*Robot state and action records:*

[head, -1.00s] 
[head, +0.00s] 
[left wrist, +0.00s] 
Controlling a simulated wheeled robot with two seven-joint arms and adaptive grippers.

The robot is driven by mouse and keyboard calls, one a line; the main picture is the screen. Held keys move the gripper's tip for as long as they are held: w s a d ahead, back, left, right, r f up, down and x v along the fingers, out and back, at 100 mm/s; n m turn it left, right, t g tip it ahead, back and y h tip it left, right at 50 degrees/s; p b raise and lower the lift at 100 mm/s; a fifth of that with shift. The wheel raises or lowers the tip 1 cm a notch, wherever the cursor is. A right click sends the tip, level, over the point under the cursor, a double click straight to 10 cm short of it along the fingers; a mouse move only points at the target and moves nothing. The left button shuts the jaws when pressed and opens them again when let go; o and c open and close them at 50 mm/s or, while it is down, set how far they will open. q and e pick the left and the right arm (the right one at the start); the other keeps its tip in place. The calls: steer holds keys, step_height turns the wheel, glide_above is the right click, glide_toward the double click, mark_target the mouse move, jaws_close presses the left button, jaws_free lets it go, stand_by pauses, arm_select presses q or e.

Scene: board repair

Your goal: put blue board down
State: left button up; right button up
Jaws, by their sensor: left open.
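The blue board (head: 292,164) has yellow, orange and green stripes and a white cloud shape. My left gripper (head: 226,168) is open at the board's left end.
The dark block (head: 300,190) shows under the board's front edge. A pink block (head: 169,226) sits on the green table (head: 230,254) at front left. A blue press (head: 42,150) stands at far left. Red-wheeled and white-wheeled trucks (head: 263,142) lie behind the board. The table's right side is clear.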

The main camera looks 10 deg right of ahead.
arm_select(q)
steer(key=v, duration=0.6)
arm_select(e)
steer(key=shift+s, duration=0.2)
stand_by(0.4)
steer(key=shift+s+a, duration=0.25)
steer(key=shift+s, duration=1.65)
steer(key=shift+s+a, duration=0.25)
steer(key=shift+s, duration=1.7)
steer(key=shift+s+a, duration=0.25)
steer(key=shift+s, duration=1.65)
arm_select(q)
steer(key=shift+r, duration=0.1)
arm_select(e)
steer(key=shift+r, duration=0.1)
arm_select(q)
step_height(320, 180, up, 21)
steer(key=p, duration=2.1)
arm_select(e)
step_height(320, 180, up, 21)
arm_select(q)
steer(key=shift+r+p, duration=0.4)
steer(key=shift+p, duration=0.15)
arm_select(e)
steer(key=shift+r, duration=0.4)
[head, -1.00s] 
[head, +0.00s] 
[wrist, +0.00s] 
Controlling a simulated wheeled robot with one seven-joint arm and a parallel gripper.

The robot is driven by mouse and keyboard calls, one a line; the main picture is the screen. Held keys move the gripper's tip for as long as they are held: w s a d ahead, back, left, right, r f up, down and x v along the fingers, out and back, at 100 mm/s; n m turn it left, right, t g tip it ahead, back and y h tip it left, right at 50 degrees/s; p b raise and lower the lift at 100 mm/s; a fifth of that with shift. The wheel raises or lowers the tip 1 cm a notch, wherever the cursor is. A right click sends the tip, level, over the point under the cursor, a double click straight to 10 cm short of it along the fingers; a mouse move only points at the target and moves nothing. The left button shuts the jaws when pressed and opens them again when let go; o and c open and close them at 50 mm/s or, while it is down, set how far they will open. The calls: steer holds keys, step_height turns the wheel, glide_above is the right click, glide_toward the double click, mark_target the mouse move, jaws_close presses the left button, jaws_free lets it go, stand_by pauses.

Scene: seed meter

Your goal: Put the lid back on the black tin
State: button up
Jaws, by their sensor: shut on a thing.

*YOUR TASK:* Word for word, quote the lines of the material from the first line through the line with "Controlling a simulated wheeled robot with two", both ends included.

*WORKED SOLUTION:*
[head, -1.00s] 
[head, +0.00s] 
[left wrist, +0.00s] 
Controlling a simulated wheeled robot with two seven-joint arms and adaptive grippers.

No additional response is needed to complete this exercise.